## What needs to be done
Find each line containing the string "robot". Copy it.

————

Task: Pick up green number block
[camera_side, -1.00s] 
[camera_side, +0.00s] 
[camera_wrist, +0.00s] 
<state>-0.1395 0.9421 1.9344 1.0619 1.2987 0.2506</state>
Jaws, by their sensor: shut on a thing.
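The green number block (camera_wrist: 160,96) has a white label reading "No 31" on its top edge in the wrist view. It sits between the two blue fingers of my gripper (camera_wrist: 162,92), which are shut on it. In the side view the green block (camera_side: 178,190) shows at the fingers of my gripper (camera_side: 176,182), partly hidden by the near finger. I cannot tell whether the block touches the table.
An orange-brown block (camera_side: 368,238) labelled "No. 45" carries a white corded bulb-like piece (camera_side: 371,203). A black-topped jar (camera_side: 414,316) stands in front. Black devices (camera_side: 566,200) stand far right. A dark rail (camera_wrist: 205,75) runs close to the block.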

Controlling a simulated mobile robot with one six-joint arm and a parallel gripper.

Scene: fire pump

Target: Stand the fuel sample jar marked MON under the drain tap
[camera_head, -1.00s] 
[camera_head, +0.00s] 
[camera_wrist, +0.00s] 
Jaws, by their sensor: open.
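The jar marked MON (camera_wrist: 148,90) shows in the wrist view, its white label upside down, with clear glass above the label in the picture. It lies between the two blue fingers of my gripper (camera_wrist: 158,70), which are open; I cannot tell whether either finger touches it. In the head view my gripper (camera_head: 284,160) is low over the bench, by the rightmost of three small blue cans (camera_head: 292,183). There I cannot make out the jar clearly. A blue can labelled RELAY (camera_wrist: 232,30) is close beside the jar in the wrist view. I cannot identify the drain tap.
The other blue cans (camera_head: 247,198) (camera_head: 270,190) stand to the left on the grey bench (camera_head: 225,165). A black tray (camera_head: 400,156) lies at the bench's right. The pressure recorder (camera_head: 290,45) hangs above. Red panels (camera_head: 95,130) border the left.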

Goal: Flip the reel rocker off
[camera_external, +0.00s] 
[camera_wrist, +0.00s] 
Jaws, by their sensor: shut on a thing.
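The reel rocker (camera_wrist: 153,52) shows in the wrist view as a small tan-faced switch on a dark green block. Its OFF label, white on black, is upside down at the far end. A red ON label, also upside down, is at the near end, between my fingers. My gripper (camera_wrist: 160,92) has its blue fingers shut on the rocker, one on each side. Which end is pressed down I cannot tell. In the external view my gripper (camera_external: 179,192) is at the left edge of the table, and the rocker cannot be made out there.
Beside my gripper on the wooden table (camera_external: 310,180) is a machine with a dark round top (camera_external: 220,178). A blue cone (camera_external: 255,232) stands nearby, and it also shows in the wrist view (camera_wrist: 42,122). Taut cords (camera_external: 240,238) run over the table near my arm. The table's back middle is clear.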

————

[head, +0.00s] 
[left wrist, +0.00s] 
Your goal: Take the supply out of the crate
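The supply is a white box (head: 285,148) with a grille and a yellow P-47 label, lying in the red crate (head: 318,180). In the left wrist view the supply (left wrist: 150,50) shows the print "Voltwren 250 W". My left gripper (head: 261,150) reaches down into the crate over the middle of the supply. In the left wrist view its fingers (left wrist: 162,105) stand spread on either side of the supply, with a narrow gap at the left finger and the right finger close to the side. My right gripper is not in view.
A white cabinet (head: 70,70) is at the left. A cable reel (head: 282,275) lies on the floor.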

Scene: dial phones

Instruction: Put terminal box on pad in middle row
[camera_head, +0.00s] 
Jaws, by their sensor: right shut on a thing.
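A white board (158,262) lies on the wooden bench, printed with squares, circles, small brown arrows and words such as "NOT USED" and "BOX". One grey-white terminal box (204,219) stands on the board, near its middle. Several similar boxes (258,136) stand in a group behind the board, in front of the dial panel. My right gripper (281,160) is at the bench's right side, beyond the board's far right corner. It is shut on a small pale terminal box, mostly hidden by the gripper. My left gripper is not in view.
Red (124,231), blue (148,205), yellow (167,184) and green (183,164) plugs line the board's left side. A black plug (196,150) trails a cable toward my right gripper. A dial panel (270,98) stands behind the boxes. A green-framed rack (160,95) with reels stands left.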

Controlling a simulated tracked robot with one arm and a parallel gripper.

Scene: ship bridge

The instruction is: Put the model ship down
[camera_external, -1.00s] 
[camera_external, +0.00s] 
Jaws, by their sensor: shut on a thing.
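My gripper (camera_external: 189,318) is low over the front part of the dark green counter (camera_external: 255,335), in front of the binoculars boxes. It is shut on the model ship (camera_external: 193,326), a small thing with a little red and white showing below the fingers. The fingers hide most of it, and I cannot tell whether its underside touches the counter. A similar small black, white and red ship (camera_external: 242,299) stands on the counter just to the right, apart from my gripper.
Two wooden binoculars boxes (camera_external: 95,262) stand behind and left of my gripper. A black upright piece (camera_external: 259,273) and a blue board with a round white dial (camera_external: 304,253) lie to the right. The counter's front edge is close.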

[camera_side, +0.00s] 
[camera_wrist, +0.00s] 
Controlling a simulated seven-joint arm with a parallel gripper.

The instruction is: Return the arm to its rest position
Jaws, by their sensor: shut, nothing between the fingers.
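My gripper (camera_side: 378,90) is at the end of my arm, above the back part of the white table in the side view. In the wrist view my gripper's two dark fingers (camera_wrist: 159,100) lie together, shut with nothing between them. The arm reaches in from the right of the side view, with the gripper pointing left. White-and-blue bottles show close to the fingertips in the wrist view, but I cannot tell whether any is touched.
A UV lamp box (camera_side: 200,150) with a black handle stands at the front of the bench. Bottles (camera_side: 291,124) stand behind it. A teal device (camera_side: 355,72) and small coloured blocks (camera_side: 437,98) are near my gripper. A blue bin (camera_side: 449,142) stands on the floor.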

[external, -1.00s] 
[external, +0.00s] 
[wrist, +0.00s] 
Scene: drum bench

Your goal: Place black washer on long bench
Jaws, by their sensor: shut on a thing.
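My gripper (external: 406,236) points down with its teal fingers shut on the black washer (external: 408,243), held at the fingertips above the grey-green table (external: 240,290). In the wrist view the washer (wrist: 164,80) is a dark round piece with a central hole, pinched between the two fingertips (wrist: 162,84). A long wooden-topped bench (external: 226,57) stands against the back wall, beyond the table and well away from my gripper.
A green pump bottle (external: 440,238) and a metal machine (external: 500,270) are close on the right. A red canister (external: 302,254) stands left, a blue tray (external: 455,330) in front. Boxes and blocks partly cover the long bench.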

————

## Complete response
Controlling a simulated mobile robot with one six-joint arm and a parallel gripper.
Controlling a simulated tracked robot with one arm and a parallel gripper.

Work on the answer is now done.